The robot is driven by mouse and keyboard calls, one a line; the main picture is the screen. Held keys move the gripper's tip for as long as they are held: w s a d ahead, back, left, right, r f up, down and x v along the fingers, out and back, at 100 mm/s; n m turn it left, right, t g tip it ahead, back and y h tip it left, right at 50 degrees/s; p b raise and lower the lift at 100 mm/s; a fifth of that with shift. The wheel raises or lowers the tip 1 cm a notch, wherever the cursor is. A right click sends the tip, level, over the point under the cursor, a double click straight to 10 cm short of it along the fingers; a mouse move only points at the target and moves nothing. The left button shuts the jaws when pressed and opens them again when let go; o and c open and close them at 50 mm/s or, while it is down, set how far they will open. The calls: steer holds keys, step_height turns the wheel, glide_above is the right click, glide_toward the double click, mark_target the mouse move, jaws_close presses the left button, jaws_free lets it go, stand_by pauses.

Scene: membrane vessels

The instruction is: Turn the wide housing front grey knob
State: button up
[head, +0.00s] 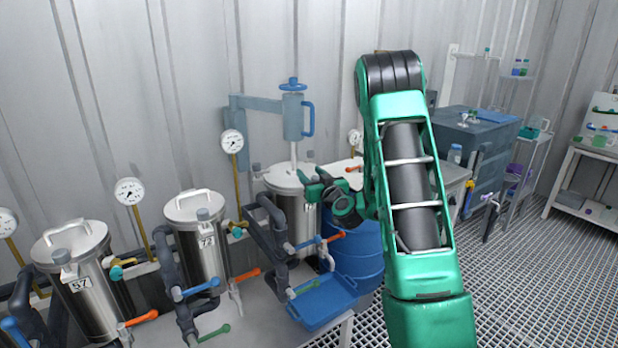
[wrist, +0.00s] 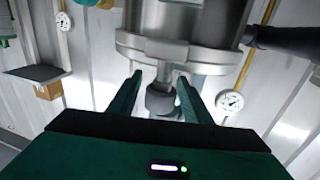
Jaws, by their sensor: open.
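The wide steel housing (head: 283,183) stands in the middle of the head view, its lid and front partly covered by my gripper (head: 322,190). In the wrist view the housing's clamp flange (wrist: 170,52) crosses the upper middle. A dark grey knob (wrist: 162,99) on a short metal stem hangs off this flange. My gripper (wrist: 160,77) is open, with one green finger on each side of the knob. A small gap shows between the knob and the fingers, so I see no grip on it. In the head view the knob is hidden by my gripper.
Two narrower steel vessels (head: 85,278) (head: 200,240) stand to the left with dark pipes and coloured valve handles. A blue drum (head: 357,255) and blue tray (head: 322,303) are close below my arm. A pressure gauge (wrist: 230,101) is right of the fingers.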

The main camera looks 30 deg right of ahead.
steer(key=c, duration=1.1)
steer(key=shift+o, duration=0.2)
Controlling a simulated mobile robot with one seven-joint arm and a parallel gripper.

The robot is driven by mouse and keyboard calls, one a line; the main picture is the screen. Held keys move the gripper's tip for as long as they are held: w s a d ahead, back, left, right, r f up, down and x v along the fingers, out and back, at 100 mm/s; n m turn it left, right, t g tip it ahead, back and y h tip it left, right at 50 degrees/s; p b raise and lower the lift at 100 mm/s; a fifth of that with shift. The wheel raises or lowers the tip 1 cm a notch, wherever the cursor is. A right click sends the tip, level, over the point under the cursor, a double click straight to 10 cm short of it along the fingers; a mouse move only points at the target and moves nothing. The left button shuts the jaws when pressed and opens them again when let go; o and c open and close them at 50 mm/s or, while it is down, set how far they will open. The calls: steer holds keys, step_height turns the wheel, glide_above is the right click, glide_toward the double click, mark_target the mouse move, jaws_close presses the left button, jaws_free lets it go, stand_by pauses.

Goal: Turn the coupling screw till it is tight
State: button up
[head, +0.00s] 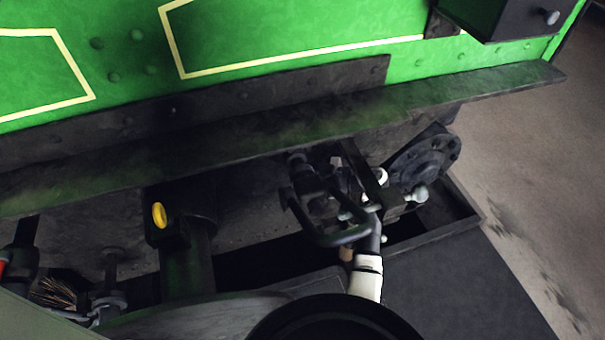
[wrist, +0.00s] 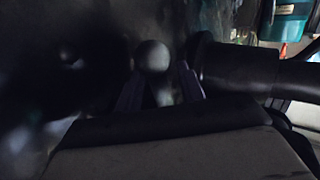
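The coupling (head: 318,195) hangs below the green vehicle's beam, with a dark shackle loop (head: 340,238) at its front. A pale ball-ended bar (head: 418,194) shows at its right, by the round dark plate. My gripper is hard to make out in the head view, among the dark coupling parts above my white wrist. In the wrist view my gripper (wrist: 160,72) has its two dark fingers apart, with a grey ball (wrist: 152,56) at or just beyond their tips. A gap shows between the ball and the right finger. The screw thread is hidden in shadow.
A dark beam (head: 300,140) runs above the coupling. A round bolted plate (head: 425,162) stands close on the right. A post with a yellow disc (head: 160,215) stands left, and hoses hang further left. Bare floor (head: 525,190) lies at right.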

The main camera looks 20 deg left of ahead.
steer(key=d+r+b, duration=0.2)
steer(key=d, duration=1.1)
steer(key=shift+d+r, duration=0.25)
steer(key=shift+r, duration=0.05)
...
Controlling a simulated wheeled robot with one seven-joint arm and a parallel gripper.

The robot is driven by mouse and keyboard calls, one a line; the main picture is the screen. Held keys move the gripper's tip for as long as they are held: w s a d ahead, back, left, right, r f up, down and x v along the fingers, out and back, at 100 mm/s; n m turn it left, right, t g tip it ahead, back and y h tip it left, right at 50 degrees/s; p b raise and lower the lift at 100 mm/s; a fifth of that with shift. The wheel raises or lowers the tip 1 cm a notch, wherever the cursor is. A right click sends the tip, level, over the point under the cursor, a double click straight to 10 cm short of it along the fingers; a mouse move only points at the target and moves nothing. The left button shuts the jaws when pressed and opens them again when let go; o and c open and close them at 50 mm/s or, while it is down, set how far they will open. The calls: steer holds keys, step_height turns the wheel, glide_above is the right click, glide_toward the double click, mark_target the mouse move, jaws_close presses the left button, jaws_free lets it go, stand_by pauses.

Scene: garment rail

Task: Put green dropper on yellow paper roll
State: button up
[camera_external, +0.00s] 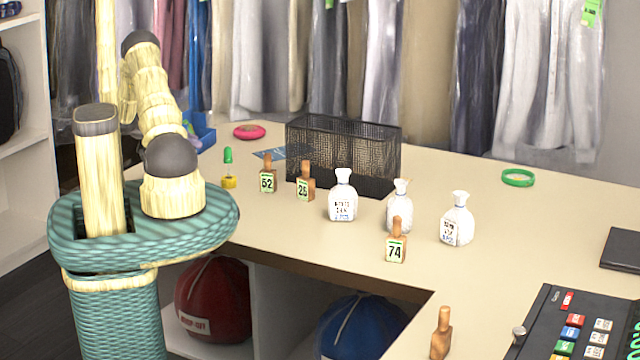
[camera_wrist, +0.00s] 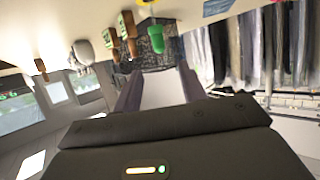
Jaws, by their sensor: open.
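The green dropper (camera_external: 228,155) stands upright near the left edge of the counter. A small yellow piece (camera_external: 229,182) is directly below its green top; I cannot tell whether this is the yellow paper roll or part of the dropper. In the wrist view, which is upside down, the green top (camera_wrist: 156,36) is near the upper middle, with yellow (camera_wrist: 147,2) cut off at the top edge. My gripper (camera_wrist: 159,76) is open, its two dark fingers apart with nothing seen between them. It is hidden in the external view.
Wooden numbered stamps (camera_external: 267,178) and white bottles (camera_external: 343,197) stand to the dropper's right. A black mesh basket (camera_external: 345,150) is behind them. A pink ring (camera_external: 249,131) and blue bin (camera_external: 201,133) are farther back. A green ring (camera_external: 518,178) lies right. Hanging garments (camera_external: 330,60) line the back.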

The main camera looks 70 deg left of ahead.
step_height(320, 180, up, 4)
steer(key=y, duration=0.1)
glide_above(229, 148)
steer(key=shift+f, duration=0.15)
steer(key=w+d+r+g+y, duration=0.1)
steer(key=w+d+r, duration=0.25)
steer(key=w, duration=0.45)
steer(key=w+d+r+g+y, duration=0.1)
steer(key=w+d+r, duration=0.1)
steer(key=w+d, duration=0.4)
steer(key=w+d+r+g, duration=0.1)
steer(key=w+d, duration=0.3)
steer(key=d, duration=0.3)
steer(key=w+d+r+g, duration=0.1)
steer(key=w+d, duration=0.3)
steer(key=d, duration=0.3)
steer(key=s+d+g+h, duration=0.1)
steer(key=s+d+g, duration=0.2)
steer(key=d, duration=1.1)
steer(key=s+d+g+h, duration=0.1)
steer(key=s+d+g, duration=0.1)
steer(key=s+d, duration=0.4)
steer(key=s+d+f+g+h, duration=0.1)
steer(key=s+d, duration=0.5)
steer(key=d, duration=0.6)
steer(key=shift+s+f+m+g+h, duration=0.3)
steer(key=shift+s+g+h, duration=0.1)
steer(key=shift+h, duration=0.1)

* [Task goal]:
Gather all lines from the records above in which "Controlling" appears.

* [Task answer]:
Controlling a simulated mobile robot with one seven-joint arm and a parallel gripper.
Controlling a simulated wheeled robot with one seven-joint arm and a parallel gripper.

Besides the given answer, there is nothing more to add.